[Recorded robot tool calls]
☆ ☆ ☆ ☆ ☆
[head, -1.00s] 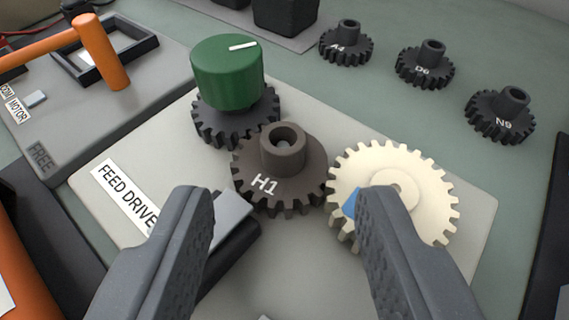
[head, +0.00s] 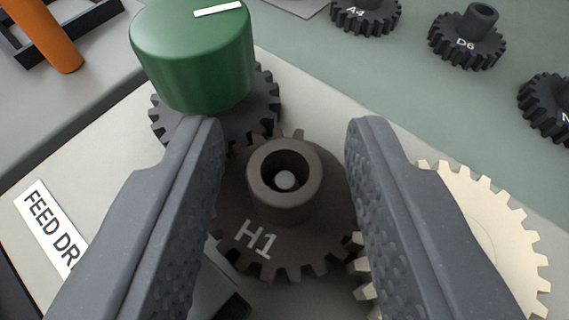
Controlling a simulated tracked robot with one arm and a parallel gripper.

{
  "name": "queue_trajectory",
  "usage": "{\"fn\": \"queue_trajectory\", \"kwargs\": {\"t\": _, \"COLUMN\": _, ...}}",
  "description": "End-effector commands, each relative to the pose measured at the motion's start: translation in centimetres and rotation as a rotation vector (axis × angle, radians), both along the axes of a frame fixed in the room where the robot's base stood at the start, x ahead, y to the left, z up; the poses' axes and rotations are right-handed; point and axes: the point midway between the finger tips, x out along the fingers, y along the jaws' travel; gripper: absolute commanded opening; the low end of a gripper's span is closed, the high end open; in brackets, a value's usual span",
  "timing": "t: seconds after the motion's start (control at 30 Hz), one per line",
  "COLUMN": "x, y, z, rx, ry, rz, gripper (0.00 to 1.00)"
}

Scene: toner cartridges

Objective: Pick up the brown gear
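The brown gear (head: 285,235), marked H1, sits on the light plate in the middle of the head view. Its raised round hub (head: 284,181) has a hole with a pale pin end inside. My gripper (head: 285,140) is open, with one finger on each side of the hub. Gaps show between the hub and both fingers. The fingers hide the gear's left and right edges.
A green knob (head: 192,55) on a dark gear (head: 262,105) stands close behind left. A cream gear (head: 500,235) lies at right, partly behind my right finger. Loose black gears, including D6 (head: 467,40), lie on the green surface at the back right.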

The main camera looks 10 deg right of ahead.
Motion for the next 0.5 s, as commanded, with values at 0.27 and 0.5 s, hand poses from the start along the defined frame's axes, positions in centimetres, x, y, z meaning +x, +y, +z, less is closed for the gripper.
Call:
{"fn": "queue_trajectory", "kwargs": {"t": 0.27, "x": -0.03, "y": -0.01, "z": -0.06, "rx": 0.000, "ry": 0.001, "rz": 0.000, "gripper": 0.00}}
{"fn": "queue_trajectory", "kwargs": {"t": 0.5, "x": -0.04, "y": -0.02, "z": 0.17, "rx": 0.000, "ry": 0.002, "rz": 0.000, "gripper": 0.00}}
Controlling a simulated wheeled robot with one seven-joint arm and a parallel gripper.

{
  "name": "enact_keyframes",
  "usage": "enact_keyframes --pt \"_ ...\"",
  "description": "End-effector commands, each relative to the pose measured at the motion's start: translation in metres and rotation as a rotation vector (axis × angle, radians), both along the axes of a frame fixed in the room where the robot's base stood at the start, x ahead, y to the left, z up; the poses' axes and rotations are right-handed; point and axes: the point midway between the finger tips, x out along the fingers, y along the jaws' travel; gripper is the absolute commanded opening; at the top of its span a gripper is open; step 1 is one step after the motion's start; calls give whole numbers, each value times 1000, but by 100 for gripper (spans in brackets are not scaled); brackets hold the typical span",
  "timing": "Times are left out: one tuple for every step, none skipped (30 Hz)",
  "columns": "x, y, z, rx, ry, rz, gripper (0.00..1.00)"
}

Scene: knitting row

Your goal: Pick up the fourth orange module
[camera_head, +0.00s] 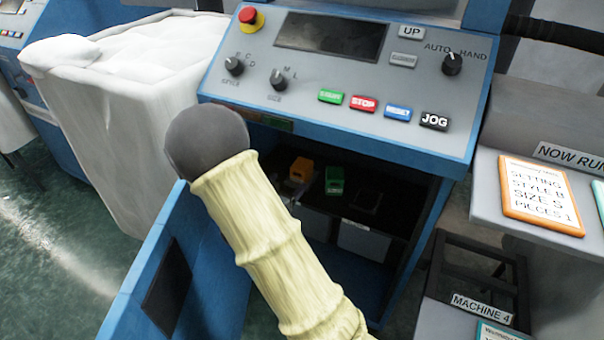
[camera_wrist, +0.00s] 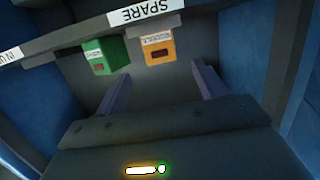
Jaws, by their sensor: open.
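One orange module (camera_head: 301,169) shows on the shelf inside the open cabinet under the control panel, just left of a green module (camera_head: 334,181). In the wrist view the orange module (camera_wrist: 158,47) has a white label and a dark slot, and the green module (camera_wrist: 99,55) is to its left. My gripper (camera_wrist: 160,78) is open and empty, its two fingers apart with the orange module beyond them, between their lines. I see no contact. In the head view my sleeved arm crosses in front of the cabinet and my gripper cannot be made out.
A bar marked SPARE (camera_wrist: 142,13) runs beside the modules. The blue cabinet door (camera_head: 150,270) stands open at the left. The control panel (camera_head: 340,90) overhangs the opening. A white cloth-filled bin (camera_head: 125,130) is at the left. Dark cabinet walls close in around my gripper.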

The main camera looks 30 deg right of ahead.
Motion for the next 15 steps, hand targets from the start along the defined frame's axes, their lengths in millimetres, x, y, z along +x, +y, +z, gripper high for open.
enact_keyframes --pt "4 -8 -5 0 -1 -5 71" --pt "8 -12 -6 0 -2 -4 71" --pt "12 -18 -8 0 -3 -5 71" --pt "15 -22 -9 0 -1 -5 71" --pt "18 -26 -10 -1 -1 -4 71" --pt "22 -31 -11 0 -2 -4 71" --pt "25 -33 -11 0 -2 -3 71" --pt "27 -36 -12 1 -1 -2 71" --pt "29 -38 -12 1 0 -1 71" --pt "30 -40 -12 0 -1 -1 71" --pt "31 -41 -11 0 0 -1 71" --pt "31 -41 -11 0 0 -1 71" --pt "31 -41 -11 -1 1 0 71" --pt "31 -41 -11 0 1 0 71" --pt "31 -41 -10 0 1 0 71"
☆ ☆ ☆ ☆ ☆
» Set exercise:
Transcribe all of the entries word for word, but skip any pictures they contain.

» Written answer:
[head, -1.00s] 
[head, +0.00s] 
Controlling a simulated tracked robot with one arm and a parallel gripper.

{
  "name": "queue_trajectory",
  "usage": "{\"fn\": \"queue_trajectory\", \"kwargs\": {\"t\": _, \"COLUMN\": _, ...}}",
  "description": "End-effector commands, each relative to the pose measured at the motion's start: translation in centimetres and rotation as a rotation vector (axis × angle, radians), both along the axes of a frame fixed in the room where the robot's base stood at the start, x ahead, y to the left, z up; the poses' axes and rotations are right-handed; point and axes: the point midway between the finger tips, x out along the fingers, y along the jaws' travel; gripper: absolute commanded opening; the low end of a gripper's span is closed, the high end open; in brackets, a value's usual span",
  "timing": "t: seconds after the motion's start (control at 30 Hz), one per line",
  "COLUMN": "x, y, z, rx, ry, rz, gripper (0.00 to 1.00)"
}

Scene: toner cartridges

Objective: Pick up the brown gear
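The brown gear (head: 285,235), marked H1, sits on the light plate in the middle of the head view. Its raised round hub (head: 284,181) has a hole with a pale pin end inside. My gripper (head: 285,140) is open, with one finger on each side of the hub. Gaps show between the hub and both fingers. The fingers hide the gear's left and right edges.
A green knob (head: 192,55) on a dark gear (head: 262,105) stands close behind left. A cream gear (head: 500,235) lies at right, partly behind my right finger. Loose black gears, including D6 (head: 467,40), lie on the green surface at the back right.

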The main camera looks 10 deg right of ahead.
Motion for the next 0.5 s, as commanded, with values at 0.27 and 0.5 s, hand poses from the start along the defined frame's axes, positions in centimetres, x, y, z meaning +x, +y, +z, less is closed for the gripper.
Call:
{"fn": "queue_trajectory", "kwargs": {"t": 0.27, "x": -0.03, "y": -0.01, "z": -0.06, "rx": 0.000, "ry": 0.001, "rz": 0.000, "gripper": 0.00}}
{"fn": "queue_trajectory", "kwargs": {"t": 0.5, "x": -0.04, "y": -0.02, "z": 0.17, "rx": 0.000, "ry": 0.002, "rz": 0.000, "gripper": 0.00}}
Controlling a simulated wheeled robot with one seven-joint arm and a parallel gripper.

{
  "name": "enact_keyframes",
  "usage": "enact_keyframes --pt \"_ ...\"",
  "description": "End-effector commands, each relative to the pose measured at the motion's start: translation in metres and rotation as a rotation vector (axis × angle, radians), both along the axes of a frame fixed in the room where the robot's base stood at the start, x ahead, y to the left, z up; the poses' axes and rotations are right-handed; point and axes: the point midway between the finger tips, x out along the fingers, y along the jaws' travel; gripper is the absolute commanded opening; at the top of its span a gripper is open; step 1 is one step after the motion's start; calls give whole numbers, each value times 1000, but by 100 for gripper (spans in brackets are not scaled); brackets hold the typical span",
  "timing": "Times are left out: one tuple for every step, none skipped (30 Hz)",
  "columns": "x, y, z, rx, ry, rz, gripper (0.00..1.00)"
}

Scene: knitting row

Your goal: Pick up the fourth orange module
[camera_head, +0.00s] 
[camera_wrist, +0.00s] 
Jaws, by their sensor: open.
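One orange module (camera_head: 301,169) shows on the shelf inside the open cabinet under the control panel, just left of a green module (camera_head: 334,181). In the wrist view the orange module (camera_wrist: 158,47) has a white label and a dark slot, and the green module (camera_wrist: 99,55) is to its left. My gripper (camera_wrist: 160,78) is open and empty, its two fingers apart with the orange module beyond them, between their lines. I see no contact. In the head view my sleeved arm crosses in front of the cabinet and my gripper cannot be made out.
A bar marked SPARE (camera_wrist: 142,13) runs beside the modules. The blue cabinet door (camera_head: 150,270) stands open at the left. The control panel (camera_head: 340,90) overhangs the opening. A white cloth-filled bin (camera_head: 125,130) is at the left. Dark cabinet walls close in around my gripper.

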The main camera looks 30 deg right of ahead.
Motion for the next 15 steps, hand targets from the start along the defined frame's axes, their lengths in millimetres, x, y, z along +x, +y, +z, gripper high for open.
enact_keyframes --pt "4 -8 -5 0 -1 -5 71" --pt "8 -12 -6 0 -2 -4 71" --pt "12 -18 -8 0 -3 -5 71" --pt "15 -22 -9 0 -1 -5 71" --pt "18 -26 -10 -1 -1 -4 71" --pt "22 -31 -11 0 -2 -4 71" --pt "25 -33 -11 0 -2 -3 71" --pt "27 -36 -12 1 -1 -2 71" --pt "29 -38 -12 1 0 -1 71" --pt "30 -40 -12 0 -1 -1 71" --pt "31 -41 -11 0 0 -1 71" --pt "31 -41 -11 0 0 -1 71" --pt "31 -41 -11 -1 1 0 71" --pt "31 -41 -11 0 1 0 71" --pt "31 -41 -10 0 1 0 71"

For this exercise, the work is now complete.